Ben Yagoda on the Chronicle of Higher Education‘s Lingua Franca blog on 12/5/18, “Why Do I Really, Really Want to Say ‘Had Went’?”
… You see what [actor and director Jonah] Hill and [director Bryan] Fogel were doing, grammatically. They were using the preterite (ran, went) instead of the past participle (run, gone). This is by no means a new thing. Writing in 1781, John Witherspoon decried the “vulgarisms” had fell, had rose, had broke, had threw, and had drew.
Such constructions have long flourished in the American vernacular.
Standard English uses the PSP (past participle) form of a verb in the perfect construction and the passive construction (among other places). Ben says that some speakers and writers have different (syntactic) constructions here, using the PST (past, aka preterite — nothing hinges on the name) form instead of the PSP.

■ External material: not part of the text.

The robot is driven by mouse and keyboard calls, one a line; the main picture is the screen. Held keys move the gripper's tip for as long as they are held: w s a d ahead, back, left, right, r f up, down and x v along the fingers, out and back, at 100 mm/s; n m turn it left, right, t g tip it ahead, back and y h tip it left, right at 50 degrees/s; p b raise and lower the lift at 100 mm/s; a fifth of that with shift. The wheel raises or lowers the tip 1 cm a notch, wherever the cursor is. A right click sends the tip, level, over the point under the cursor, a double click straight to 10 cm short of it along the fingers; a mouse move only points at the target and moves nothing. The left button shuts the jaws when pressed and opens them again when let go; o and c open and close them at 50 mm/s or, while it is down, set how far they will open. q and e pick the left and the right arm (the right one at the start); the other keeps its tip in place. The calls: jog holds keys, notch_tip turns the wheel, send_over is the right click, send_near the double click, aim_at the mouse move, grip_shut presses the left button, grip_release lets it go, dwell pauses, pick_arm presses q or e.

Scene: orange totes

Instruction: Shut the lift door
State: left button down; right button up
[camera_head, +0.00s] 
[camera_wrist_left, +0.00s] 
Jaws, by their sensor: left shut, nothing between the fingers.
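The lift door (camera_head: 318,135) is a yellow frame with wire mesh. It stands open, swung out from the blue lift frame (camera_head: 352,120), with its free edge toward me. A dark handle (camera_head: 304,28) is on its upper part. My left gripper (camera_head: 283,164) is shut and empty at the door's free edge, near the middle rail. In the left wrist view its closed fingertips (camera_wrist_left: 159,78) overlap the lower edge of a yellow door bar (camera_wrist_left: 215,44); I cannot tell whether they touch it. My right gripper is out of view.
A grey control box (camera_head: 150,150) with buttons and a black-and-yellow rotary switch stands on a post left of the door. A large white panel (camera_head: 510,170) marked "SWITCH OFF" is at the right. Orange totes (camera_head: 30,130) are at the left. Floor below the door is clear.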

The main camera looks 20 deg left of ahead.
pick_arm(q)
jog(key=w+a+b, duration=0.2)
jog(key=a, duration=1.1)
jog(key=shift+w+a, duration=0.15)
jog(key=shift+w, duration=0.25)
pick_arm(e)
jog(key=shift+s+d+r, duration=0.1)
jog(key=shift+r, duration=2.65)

I maintain that Ben has seriously misunderstood the phenomenon here, and that Vern, the vernacular variety, doesn’t differ syntactically from Stan, the standard variety, with respect to the forms used in the perfect and the passive; it’s the PSP for both. It’s just that for some verbs, Vern pronounces the PSP differently from Stan; for Vern, the PSP form for these verbs is pronounced the same as their PST.